Wednesday, March 26, 2008

The Rice Chronicles (part 1)

Everyone knows that college students have a steady diet of Ramen Noodles. It's quick and easy, and can usually be made in your dorm room in the microwave or a hot pot. I'll admit I ate my share of ramen noodles when I was in school. But once I graduated and started learning to cook, I swore I'd never eat them again. For the most part I haven't. My sister in law makes a salad with uncooked ramen noodles broken up in it. I force it down, but I don't enjoy it.

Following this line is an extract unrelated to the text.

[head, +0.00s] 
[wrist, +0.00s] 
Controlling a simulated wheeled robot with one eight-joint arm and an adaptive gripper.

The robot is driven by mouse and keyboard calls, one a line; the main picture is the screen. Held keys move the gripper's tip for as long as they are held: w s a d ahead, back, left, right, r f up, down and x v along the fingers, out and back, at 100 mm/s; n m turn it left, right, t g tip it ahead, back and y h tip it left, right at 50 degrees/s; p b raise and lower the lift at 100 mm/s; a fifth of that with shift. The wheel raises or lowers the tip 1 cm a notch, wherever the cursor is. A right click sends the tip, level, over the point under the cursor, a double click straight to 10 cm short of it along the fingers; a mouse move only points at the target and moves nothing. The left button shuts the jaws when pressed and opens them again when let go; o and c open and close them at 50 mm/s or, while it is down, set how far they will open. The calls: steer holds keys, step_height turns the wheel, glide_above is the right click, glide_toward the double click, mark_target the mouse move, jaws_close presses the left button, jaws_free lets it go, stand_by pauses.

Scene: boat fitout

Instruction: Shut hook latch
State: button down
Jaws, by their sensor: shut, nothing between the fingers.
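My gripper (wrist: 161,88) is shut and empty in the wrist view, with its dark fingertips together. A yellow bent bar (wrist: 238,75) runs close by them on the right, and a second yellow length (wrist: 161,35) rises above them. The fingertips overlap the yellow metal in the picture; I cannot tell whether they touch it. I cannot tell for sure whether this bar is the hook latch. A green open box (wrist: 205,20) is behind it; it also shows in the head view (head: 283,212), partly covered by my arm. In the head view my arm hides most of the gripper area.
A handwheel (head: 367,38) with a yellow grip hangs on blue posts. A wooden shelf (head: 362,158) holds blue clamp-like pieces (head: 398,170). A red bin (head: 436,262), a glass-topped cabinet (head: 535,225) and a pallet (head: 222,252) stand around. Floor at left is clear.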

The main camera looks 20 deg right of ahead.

What allowed me to break from the standard college fair was the discovery of rice. I'd always loved rice, but never really made it. It always seemed so much trouble. You have to get just the right amount of rice and water. Cook it at the right temperature for just the right amount of time. Ramen noodles are almost fool proof.
Then one day a fraternity brother of mine, Adam, introduced me to the wonder of a rice cooker. I've lost count of how many evenings we'd spend in his dorm room cooking a big pot of rice and pigging out. I enjoyed it so much that one Christmas my parents bought me my very own rice cooker. I put many miles on that sucker and I still have it.
These pictures are over a year old. Sadly, my rice cooker's lid was involved in a tragic accident when I moved and it suffered a Knob amputation. Currently it is getting a knob transplant, so hopefully it will be back in service soon.
Once I got my very own rice cooker I had to go get the proper fixings. Sadly, most people in America really make crappy rice. It all starts with their fixation on "long grain rice." The big selling point of long grain rice is that it doesn't stick together. Who exactly decided that rice sticking together is a bad thing? The strange thing is you go through all the trouble to try and make sure it doesn't stick by using long grain rice, not stirring it while it cooks (that makes risotto, the stickiest of rice) and also the first step when it is done cooking is to "fluff" the rice.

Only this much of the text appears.